Sommes-nous sur la voie d’une déflation ? C’est un terme que l’économiste de Desjardins refuse d’employer. Il préfère parler de «désinflation».
Qu’est-ce à dire ? Il y a une baisse de l’inflation, donc un ralentissement du rythme de la hausse des prix, mais nous ne sommes pas entrés dans le processus pernicieux de la déflation, où l’activité économique est paralysée parce que les gens attendent constamment la prochaine baisse de prix avant d’acheter.
François Dupuis reconnaît qu’avec un taux d’inflation autour de 1 %, «on entre dans une zone de drapeaux jaunes, et la déflation reste un scénario de risque. Cependant, pour arriver à une déflation, il faudrait une baisse importante de plusieurs actifs. Il faudrait une autre crise».
Désendettement
Pascal Duquette apporte l’un des meilleurs éclairages à tout le débat.
Même si on utilise souvent le terme «récession», il ne représente pas adéquatement la situation actuelle. Nous sommes plutôt en «crise financière». C’est-à-dire que nous sommes dans un processus de réduction de l’endettement, que ce soit dans les ménages, dans les banques, dans les entreprises ou dans les gouvernements.

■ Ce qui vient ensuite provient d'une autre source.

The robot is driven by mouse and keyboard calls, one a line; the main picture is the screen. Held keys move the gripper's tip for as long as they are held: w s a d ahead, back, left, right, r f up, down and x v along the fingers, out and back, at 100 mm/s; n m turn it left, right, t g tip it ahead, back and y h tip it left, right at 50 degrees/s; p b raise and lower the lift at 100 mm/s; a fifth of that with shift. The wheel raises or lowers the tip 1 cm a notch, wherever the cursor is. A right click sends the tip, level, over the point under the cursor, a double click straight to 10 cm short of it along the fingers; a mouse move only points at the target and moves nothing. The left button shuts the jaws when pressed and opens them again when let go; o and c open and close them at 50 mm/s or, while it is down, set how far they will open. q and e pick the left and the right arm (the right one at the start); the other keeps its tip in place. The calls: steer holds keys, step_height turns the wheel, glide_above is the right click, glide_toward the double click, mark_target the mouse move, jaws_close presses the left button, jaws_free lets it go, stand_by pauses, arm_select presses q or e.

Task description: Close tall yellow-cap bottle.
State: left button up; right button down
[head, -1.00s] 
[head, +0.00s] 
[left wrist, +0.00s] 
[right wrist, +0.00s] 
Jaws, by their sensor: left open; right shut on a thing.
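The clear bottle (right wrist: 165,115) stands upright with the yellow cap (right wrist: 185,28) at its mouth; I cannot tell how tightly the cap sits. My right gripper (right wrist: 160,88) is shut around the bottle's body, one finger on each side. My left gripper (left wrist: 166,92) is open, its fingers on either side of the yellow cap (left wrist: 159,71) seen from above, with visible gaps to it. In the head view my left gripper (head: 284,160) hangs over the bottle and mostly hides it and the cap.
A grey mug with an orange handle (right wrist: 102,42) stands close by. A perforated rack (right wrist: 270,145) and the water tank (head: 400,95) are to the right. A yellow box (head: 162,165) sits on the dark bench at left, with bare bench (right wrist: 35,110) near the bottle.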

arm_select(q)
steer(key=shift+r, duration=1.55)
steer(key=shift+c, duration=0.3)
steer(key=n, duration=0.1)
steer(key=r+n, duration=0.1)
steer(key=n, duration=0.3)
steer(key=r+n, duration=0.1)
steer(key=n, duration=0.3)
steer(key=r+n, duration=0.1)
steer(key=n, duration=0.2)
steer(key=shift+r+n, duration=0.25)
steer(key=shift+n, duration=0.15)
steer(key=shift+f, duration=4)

Un tel désendettement est en soi déflationniste. C’est la tendance de fond de toute l’économie. «On essaie d’empêcher l’effet déflationniste de la crise financière, et la politique du QE est la dose de stéroïdes par laquelle on tente d’y parvenir», soutient Pascal Duquette.
Alors non, le QE n’est pas déflationniste en soi, comme le craint Michala Marcussen. Toutefois, jugent les commentateurs interrogés, elle a raison quand elle affirme que «l’investissement improductif, par nature, est ultimement déflationniste».
Or, le QE, en poussant l’argent vers des applications improductives et spéculatives, ne fait que préparer le terrain à une déflation future. D’autant plus qu’avec un taux d’inflation qui frise 1 %, tout indique que le remède peine à exercer son effet stimulant.